In August 2020, we made the move. Without giving away our exact location, we’re kind of close to Valley Forge. We have an acre. And 15 or 20 trees. It’s been interesting, to say the least.

And then yesterday happened.

We bought an old, old house, like 100 years old. Tons of work needs to get done. Over the past week, we’ve had three crews working tons of hours (it’s an HVAC, electric, and bathroom remodel). They’re awesome. Mostly South Philly guys we dragged out here. The electricians got started super early to get cracking on the work in the attic. And then one of our electricians came downstairs white as a ghost. Scared. Did he see a ghost?

“So um. You have a raccoon in your attic. And well. He’s um. Eating king crab legs. He hissed at me. He’s built quite a nest up there. A nice fuckin’ setup.”

My wife April started asking questions, but I needed us to jump into action. A raccoon? In our attic? She was stuck on the crab legs. Rightfully so. It was weird.

As one does, I took to Twitter to share with whoever gave a crap what was happening. Turns out, a lot of people were interested in the king crab legs.

April hit the phones, repeating the phrase “We have a raccoon in our attic, can you please help us?” over and over. I laughed. The electricians laughed. Our bathroom guy Pat came and I told him what was going on. He immediately asked about the crab legs. “Where the fuck did it get those from?” We didn’t know. (We don’t eat them.) The electricians stayed out of the attic and worked on other rooms.

Everyone we called gave us the same answer: “We can set a trap next week and wait 7 days.” But we didn’t have that kind of time. We need our electric redone and this will just delay us in having grounded three-prong outlets. I’m not saying we live in a deathtrap, but let’s just say that I wake up in the middle of the night sometimes worrying I forgot to unplug the microwave.

Finally, April got a hold of someone from A Wildlife Pro. Kris was on the way. We dubbed him Kritter Kris.

People wanted me to take photos or videos. No way was I going up in the attic. It was nice of everyone to keep us company and offer support, though. By the way, everyone on Twitter is a raccoon expert.

As time went on, we started to get concerned there could be babies up there too. A real situation. We were waiting for Kritter Kris to come save us, and of course the raccoon family…HUMANELY. Kris finally arrived, and he was ready for war.

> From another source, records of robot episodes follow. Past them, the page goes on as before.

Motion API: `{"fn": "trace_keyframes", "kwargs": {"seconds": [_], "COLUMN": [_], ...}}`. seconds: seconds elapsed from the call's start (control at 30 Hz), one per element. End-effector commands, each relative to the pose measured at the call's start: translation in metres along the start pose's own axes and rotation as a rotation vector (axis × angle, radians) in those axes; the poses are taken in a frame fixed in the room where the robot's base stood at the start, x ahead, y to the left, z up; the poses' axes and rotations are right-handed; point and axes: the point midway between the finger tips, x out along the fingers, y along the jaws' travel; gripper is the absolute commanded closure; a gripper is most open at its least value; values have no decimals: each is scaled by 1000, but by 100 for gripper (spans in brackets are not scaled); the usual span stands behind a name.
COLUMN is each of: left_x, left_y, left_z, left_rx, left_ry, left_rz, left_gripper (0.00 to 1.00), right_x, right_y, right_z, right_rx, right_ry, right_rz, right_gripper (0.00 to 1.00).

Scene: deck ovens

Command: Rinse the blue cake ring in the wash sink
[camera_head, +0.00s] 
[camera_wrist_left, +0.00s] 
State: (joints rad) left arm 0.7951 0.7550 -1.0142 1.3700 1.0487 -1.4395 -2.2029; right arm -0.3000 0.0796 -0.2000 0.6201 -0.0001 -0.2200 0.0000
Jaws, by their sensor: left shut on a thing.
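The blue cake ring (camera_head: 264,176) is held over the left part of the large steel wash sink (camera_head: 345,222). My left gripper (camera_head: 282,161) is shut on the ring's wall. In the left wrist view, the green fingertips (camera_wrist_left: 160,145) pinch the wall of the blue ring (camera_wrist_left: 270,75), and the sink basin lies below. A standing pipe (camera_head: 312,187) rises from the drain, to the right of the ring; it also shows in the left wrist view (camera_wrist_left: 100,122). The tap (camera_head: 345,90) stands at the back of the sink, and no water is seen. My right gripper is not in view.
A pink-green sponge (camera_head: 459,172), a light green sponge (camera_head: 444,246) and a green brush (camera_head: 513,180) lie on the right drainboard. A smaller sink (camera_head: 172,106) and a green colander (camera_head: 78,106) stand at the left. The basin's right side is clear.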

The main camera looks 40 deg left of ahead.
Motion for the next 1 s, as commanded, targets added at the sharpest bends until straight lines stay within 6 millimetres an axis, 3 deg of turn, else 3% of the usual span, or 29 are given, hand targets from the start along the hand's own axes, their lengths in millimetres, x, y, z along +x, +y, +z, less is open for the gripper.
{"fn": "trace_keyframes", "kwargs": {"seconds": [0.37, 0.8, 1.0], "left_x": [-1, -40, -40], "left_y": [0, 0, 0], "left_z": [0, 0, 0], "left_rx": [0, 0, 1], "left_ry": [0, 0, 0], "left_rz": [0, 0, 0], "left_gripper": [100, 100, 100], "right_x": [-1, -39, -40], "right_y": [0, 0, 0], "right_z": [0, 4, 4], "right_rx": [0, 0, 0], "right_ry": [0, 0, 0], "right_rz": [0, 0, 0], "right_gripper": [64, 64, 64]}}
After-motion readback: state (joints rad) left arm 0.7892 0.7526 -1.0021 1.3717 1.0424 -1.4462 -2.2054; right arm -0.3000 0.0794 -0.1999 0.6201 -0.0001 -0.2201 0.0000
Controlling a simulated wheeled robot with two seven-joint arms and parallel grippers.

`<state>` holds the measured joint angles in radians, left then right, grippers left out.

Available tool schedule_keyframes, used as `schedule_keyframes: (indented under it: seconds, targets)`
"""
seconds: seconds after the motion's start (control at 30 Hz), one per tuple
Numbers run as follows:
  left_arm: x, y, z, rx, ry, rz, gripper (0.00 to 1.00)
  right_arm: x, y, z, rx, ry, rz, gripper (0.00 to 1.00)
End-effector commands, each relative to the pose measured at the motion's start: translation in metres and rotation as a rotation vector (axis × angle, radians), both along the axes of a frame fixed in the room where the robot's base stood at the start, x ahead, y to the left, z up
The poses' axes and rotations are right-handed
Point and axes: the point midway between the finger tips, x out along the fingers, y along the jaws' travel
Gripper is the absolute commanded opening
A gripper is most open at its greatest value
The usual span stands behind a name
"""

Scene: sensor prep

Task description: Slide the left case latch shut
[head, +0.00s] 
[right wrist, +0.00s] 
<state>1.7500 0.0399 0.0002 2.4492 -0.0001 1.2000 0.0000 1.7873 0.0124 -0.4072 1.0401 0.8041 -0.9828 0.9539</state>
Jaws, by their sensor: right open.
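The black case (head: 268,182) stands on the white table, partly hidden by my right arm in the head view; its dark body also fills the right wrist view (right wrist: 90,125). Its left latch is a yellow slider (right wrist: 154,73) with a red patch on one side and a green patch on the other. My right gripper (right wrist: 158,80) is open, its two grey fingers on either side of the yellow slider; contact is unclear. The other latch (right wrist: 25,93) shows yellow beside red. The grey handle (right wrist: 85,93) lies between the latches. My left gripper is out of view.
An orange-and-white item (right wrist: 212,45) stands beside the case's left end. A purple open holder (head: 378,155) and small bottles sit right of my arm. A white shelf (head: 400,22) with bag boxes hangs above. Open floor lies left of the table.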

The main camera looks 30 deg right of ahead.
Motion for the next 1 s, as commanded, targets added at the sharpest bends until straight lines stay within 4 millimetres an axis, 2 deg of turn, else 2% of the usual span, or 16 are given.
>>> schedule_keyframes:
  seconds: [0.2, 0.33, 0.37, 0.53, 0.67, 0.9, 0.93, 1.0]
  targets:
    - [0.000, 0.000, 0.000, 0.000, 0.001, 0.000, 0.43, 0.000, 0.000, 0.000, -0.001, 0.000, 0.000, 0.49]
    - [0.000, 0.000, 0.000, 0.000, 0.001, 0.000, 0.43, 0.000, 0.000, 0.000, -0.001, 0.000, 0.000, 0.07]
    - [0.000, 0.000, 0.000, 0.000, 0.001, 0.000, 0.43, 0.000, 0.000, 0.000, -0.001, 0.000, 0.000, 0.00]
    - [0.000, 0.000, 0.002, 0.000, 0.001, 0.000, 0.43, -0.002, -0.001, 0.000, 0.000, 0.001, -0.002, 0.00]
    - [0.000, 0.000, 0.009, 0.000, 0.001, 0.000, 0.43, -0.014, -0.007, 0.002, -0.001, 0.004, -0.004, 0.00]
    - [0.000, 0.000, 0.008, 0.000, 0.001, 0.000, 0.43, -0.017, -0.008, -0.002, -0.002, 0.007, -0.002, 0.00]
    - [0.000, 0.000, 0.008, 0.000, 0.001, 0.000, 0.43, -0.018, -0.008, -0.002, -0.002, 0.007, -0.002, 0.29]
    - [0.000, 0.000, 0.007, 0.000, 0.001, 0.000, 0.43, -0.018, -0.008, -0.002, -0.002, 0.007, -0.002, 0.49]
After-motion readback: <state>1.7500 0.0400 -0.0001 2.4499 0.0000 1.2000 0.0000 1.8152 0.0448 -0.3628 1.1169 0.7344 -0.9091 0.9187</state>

He had a trap and a gas mask and a bunch of tattoos. This man was like Dog The Bounty Hunter but for suburban critters.

After about 20 minutes, Kris came downstairs empty-trapped. He was shaking his head vigorously and we immediately imagined the worst. It wasn’t one raccoon family. It was TWO.

He asked us to come talk to him outside. Away from everyone working. Oh no, this must be awful. Terrible. Awful.

Then he gave us the news:

Not only was it not a raccoon, it was most certainly not a king crab situation. Although we still have no idea what this fuzzy thing is. Fake flowers? A pipe cleaner crafting project?

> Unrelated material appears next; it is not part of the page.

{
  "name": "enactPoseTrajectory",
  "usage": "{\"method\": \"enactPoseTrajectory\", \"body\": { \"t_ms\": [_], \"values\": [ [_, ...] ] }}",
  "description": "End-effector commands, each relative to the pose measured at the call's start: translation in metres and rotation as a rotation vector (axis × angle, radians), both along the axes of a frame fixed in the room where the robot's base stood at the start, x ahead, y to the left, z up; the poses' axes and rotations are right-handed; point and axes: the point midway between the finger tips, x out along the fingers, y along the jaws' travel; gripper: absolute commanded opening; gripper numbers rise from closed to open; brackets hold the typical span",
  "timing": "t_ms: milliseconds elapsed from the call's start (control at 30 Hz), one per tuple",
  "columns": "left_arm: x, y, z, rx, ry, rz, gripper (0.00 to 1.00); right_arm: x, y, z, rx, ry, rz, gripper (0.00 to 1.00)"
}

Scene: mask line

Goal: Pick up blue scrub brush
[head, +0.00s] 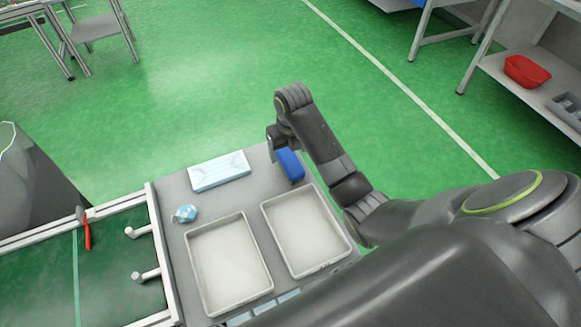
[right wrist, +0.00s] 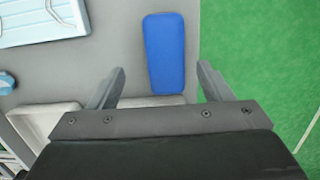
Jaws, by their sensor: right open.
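The blue scrub brush (head: 290,165) lies on the grey table near its far right edge, just beyond the right-hand tray. In the right wrist view the brush (right wrist: 165,53) is a plain blue block lying lengthwise ahead of the fingers. My right gripper (right wrist: 160,80) is open, with one finger to each side of the brush's near part. I cannot tell how high the fingers are above the table. In the head view my right gripper (head: 277,140) is partly hidden by its own wrist. My left gripper is not in view.
Two pale trays (head: 188,238) (head: 345,243) stand side by side on the table (head: 170,185). A light blue mask box (head: 219,171) and a small blue-white item (head: 185,213) lie left of the brush. A conveyor (head: 110,260) adjoins the table on the left. Green floor lies beyond.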

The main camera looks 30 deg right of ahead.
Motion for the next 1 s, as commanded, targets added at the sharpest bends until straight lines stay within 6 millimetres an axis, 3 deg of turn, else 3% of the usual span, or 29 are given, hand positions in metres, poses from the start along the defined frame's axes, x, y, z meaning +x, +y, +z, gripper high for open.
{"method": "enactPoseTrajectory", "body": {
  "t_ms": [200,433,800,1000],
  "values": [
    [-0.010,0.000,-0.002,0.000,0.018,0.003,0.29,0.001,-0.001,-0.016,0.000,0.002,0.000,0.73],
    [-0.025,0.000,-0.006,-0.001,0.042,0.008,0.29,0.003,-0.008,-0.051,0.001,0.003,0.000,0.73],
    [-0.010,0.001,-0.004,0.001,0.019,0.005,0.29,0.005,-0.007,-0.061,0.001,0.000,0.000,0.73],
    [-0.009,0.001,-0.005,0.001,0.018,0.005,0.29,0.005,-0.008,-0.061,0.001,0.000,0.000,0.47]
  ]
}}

Here’s what we learned today:

  • This shit never happened in South Philly
  • Raccoons DO actually like crab
  • People on Twitter love a real-time story
  • People on Twitter are experts on humane removal of critters
  • Kritter Kris is a badass motherfucker
  • Always remain calm in a crisis
  • This would make a great M. Night movie (he’s practically a neighbor!)

And if you’re thinking of moving to the burbs, I now have a great group of folks to help you out in ANY situation.